Monthly Archives: November 2014

A 1974 Typo Changed WHA Draft History

Written by Dan David

Forty years ago at the 1974 NHL Amateur Draft, Buffalo general manager Punch Imlach made  the Sabres the first and only NHL team to draft a player who didn’t exist.

Many hockey fans, particularly those in Buffalo, know the story of Taro Tsujimoto. The made-up Japanese phenom was an inside joke between Imlach and the Sabres PR director, Paul Wieland. During the endless conference call to draft amateurs, Wieland and Imlach decided to have some fun by selecting Tsujimoto in the 11th round.

Nobody had heard of Tsujimoto, but Imlach insisted he was a real player from Japan’s Tokyo Katanas, and the league diligently added his name to its draft list. Months would pass before Wieland and Imlach exposed the the joke to hockey insiders. Tsujimoto’s name appeared in draft lists on league and team publications for years.

The NHL had conducted its infamously tedious 1974 draft via conference call because it was trying to prevent the rival World Hockey Association from learning names of selected players before NHL teams had a chance to contact them. The WHA had made a similar pre-emptive strike months earlier, when it held two draft rounds in a a much shorter secret conference call.
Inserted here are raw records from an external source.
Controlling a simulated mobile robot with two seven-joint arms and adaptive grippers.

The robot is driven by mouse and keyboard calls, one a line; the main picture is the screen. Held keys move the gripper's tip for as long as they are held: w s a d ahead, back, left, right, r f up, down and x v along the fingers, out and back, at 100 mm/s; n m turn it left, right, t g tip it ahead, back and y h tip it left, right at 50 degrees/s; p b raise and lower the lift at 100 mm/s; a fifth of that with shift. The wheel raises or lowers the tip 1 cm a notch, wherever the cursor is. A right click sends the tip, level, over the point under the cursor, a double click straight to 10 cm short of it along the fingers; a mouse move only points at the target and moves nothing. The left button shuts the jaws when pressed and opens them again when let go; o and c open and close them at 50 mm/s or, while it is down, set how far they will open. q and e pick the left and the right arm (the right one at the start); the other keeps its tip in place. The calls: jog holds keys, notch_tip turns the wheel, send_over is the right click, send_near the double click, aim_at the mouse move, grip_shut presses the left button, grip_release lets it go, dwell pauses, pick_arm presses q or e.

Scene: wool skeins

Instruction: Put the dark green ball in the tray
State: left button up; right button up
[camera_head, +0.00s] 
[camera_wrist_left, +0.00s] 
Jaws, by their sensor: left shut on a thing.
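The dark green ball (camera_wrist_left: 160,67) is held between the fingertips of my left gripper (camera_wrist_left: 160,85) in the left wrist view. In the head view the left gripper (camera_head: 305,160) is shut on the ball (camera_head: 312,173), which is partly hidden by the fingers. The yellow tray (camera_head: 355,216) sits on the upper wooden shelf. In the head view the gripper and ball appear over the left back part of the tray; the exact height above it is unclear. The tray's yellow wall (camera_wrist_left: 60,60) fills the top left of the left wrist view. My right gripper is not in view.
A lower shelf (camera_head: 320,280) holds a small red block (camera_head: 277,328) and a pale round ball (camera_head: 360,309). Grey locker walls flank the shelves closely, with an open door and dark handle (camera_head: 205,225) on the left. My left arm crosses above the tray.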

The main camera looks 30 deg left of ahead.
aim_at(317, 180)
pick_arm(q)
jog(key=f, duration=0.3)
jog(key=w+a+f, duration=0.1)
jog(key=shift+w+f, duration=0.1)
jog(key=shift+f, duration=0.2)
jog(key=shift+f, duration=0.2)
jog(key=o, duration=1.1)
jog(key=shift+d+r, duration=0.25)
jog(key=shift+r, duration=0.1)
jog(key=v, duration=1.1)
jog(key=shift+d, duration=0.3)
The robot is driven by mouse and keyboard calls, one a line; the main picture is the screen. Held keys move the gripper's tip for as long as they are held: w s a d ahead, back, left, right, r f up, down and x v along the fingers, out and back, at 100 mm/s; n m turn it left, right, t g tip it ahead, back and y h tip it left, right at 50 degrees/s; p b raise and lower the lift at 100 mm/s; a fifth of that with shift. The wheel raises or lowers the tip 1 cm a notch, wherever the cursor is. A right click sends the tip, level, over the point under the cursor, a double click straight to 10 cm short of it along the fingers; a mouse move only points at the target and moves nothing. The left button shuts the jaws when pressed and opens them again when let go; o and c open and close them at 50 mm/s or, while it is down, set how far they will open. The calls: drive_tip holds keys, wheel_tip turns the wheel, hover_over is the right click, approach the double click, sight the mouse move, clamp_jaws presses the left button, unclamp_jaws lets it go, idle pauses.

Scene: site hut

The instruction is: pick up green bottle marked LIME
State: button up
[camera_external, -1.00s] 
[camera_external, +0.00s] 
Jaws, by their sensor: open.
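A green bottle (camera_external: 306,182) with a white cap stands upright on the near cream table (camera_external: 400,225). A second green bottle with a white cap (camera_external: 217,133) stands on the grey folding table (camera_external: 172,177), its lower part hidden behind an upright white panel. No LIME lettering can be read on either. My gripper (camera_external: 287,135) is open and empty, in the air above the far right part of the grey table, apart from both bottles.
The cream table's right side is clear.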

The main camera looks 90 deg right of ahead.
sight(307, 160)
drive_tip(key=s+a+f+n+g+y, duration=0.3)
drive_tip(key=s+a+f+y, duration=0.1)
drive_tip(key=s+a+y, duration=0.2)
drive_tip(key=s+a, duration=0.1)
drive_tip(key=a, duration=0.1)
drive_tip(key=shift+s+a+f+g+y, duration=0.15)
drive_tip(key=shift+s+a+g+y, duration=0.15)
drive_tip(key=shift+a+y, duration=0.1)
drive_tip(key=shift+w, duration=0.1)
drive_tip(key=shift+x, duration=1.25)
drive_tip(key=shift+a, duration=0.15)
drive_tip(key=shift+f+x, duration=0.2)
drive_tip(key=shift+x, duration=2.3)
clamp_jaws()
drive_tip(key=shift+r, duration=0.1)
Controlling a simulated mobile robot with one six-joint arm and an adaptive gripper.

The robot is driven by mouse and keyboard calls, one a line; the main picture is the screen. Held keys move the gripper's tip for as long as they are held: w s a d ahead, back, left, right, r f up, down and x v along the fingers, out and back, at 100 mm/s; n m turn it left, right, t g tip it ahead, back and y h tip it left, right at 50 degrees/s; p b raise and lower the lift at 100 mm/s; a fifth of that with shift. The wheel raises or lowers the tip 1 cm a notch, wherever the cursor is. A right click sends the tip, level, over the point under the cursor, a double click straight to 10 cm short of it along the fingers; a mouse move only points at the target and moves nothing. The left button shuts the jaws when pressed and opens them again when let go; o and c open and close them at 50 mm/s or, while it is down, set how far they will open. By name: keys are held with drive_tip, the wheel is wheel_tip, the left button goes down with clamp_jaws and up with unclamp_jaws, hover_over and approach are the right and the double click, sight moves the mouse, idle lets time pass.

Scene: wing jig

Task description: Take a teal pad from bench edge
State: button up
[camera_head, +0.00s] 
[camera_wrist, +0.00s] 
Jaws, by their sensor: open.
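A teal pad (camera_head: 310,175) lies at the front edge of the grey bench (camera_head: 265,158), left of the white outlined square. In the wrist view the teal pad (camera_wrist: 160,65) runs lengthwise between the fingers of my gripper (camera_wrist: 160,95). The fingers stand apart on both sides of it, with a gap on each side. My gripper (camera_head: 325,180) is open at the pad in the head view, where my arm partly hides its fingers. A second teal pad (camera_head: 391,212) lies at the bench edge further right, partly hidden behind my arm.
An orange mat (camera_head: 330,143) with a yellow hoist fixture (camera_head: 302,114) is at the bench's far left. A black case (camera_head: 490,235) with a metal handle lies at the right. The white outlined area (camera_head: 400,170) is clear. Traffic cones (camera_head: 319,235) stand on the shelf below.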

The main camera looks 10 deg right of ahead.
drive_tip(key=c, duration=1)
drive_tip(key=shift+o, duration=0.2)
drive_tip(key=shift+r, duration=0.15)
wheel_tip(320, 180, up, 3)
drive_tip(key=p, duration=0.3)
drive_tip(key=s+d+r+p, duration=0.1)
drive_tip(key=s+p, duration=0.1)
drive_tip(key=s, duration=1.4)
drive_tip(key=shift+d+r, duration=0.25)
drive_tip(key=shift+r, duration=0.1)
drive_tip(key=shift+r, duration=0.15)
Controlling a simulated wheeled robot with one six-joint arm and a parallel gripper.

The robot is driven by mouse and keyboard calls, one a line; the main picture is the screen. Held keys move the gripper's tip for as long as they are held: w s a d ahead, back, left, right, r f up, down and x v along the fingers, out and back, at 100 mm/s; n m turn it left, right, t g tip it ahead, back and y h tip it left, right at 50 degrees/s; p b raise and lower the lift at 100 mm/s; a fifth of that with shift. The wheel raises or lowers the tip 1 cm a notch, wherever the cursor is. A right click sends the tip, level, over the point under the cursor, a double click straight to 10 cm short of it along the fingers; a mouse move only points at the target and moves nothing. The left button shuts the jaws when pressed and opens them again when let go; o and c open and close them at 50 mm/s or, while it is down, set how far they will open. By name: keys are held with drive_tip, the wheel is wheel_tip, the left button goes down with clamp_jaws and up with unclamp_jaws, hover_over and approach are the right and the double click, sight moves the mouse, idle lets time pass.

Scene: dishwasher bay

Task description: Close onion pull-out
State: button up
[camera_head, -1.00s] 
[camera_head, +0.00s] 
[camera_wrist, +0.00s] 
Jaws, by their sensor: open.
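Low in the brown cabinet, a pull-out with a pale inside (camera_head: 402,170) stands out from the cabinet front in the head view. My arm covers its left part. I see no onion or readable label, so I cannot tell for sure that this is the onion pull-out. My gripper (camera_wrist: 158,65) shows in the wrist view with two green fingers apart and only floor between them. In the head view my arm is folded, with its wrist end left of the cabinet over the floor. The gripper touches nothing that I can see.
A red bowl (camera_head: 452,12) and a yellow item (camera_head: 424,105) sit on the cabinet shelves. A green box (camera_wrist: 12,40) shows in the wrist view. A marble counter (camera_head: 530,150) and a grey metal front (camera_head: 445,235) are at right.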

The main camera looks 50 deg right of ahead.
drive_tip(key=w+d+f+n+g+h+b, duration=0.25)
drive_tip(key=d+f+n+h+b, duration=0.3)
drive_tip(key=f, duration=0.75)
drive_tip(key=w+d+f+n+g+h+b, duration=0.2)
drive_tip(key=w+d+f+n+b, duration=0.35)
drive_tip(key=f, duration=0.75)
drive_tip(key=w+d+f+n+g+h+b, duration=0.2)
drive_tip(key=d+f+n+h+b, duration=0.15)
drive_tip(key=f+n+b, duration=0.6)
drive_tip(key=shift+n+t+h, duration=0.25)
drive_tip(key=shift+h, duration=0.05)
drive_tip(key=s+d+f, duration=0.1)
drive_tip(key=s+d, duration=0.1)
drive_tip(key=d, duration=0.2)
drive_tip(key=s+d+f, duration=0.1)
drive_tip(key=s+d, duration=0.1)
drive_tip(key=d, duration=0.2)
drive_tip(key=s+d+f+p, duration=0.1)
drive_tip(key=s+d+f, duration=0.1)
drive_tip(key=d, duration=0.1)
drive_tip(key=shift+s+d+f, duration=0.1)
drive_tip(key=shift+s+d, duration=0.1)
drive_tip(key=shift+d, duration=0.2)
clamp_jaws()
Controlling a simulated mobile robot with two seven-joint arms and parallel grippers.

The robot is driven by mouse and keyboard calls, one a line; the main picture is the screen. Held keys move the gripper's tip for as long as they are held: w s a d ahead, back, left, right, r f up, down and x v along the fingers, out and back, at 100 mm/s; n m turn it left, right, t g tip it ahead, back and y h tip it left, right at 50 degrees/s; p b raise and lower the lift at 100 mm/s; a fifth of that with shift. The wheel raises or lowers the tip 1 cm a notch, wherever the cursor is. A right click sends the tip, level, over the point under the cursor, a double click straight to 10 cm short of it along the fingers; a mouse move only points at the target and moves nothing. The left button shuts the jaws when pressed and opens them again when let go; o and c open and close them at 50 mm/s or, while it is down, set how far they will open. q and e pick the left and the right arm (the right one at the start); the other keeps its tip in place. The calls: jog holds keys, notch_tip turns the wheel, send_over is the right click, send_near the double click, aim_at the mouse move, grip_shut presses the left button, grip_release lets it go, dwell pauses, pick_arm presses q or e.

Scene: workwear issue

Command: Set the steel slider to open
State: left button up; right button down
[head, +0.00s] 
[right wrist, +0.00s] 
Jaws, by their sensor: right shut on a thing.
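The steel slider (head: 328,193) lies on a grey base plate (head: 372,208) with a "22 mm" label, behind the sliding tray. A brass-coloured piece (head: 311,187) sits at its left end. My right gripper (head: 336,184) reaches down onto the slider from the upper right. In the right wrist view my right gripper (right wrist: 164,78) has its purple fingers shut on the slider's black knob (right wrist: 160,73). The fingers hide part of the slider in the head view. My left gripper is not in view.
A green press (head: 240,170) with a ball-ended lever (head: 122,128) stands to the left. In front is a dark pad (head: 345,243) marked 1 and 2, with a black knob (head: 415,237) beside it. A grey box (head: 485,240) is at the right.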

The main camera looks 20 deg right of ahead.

The NHL’s 1974 conference call lasted several days — ending before the WHA’s non-secretive draft on May 31, 1974. The NHL list, including Tsujmoto’s name, was not released to the media until after the WHA picks were announced.

Nobody at the WHA knew about Tsujimoto at the time of that league’s own draft. But, as if not to be outdone by the NHL, the WHA also went for years listing a person who didn’t exist in its 1974 draft records.

Actually, it’s complicated, because the drafted player did exist, and if you live in Grand Rapids, Minn., you probably know him well.

His name is John Rothstein, a former Grand Rapids High School star who is now the school’s head coach. Rothstein was a legendary Minnesota high school hockey player, who led his team to a state championship as a senior in 1975 and then went on to an impressive college career at Minnesota-Duluth.  While he was in college, the Chicago Black Hawks made Rothstein the 115th pick in the 1976 NHL Amateur Draft.

In 1974, however, Rothstein was a junior at Grand Rapids and not well known outside of Minnesota high school hockey circles. At that time, the WHA’s Minnesota Fighting Saints were hoping to attract fans by drafting local high school kids, and because the league allowed them to choose players as young as 17, the Fighting Saints had an advantage over the NHL’s North Stars.

The Fighting Saints used their final pick in the draft, No. 204 overall, to select Rothstein. He joined fellow Minnesota high school stars Chick Yackel, Reed Larson, and Tony Dorn Jr., on the Minnesota list for 1974. Due to their age, none of these players were eligible for the NHL draft until 1976, and only Larson would end up being selected.

Unfortunately, someone who didn’t know Minnesota high schools that well was aked to record Rothstein’s name in the official WHA draft list distributed to the media. That same someone didn’t verify the name he was typing — or at least made a typo when recording it.

And that’s how the WHA inadvertenlty created a mythical player named John Rolstein.

The name John Rolstein was announced by the WHA as Minnesota’s final pick. The error found its way into the WHA draft list that appeared in the Sporting News’ 1974-75 Pro and Amateur Hockey Guide. The rest is history.

WHA historian Scott Surgent, author of the “Complete Historical and Statistical Reference to the World Hockey Association”, listed Rolstein in his outstanding book, which was first published during the Internet’s infancy in 1995. Today, if you type “John Rolstein” and “hockey” into Google, you get multiple results within various 1974 WHA draft lists. Rolstein’s name appears on popular reference sites such as hockeydb.com, eliteprospects.com, prosportstransactions.com, and icehockey.wikia.com.

In other words, 40 years later, John Rolstein is still out there, chilling with Taro Tsujimoto in a world where people who don’t exist can forever insist they were once among the world’s very best amateur hockey players.